Volatilization of fluorine in a CaO–SiO2–CaF2‐based system with the substitution of Na2O with K2O

Abstract

AbstractCuspidine‐based systems are used to control the crystallization in mold fluxes, which is enabled by CaF2 additions. However, excess CaF2 increases the corrosion of casting machines. Therefore, Na2O and K2O are added to the mold flux system to ensure an optimized crystallization and lubrication ability of the flux with the CaF2 content. This study investigated the effect of substituting Na2O with K2O on the volatilization of fluorine in a CaO–SiO2–CaF2‐based slag system at high temperatures. The substitution of Na2O with K2O was performed at 5 mol% intervals. The volatilization was observed by thermogravimetric analysis under several isothermal conditions. The mass loss was measured at a heating rate of 5, 10, and 20 K/min. As the temperature increased, the volatilization of the mixed samples increased. The activation energy was calculated using the Flynn–Wall–Ozawa and Kissinger–Akahira–Sunose methods. A kinetic analysis of the volatilization of fluorine was conducted using the calculated parameters and several known kinetic models. Consequently, the volatilization of the Na‐rich sample was controlled by chemical reactions and that of the K‐rich sample was identified to be controlled by a phase‐boundary‐controlled reaction.
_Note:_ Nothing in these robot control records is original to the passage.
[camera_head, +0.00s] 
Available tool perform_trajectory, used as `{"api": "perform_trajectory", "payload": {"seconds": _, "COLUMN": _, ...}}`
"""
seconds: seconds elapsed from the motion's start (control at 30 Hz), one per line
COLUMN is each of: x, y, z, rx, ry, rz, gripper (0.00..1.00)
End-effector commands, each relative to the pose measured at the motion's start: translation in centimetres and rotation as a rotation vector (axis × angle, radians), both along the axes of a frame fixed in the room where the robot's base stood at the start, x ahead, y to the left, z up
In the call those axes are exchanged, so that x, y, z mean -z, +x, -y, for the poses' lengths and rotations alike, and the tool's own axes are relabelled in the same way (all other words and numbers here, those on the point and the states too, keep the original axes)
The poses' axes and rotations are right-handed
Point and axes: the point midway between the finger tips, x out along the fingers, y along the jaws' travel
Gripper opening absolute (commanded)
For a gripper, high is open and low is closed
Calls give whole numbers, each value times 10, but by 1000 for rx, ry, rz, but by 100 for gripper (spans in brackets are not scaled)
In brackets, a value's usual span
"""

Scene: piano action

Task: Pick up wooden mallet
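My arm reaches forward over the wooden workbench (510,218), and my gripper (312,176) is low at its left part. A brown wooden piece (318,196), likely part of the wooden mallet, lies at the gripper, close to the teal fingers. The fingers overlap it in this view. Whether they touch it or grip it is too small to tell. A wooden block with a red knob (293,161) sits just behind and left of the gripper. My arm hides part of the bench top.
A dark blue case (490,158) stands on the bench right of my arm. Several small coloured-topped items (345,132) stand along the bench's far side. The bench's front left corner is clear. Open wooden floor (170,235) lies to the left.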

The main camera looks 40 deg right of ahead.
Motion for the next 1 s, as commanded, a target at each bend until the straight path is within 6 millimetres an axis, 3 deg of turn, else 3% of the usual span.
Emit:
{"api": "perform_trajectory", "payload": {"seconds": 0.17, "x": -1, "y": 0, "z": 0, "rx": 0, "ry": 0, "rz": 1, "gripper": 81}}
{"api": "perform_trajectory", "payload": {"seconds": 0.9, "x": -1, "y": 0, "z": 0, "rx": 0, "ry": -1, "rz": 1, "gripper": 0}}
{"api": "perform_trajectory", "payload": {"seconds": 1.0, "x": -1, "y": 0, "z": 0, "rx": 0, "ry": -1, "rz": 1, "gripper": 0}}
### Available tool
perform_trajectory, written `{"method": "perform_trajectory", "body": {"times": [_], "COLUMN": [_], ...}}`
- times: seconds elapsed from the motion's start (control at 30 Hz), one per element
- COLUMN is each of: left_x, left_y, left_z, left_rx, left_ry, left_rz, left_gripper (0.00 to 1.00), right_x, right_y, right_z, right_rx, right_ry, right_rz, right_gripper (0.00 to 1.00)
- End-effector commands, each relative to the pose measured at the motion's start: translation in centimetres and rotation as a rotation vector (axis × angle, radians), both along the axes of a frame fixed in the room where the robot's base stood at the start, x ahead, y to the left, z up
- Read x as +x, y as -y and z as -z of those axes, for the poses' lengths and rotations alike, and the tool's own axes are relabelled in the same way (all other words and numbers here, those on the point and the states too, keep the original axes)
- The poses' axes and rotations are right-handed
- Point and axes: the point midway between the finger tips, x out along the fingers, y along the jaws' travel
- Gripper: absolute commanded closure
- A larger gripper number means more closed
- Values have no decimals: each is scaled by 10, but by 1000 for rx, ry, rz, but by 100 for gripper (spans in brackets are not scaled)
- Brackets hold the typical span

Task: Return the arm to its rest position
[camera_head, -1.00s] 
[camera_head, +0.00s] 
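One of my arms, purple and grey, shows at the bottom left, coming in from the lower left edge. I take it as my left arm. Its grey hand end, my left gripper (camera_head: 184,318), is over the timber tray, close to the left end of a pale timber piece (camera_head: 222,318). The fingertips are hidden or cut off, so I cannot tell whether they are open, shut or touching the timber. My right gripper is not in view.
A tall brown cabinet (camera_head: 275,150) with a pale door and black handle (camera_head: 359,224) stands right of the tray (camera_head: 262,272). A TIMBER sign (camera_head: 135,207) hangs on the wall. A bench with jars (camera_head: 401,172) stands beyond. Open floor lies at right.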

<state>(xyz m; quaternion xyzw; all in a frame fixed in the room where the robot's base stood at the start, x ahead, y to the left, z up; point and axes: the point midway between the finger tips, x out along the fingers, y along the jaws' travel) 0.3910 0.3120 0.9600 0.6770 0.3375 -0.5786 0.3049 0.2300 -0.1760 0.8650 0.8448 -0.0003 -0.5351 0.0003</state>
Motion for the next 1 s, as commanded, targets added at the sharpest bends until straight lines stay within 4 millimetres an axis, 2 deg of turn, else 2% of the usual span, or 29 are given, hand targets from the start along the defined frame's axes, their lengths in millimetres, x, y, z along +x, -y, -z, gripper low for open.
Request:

These results suggest that the addition of mixed alkali oxide promote the volatilization during the early stages of the reaction. From the post‐experimental composition analyses, the remaining Na and K in the samples suggested a different mechanism for the Na and K volatilization. The volatilization of Na increased with time, whereas K volatilized easily during the beginning of the reaction.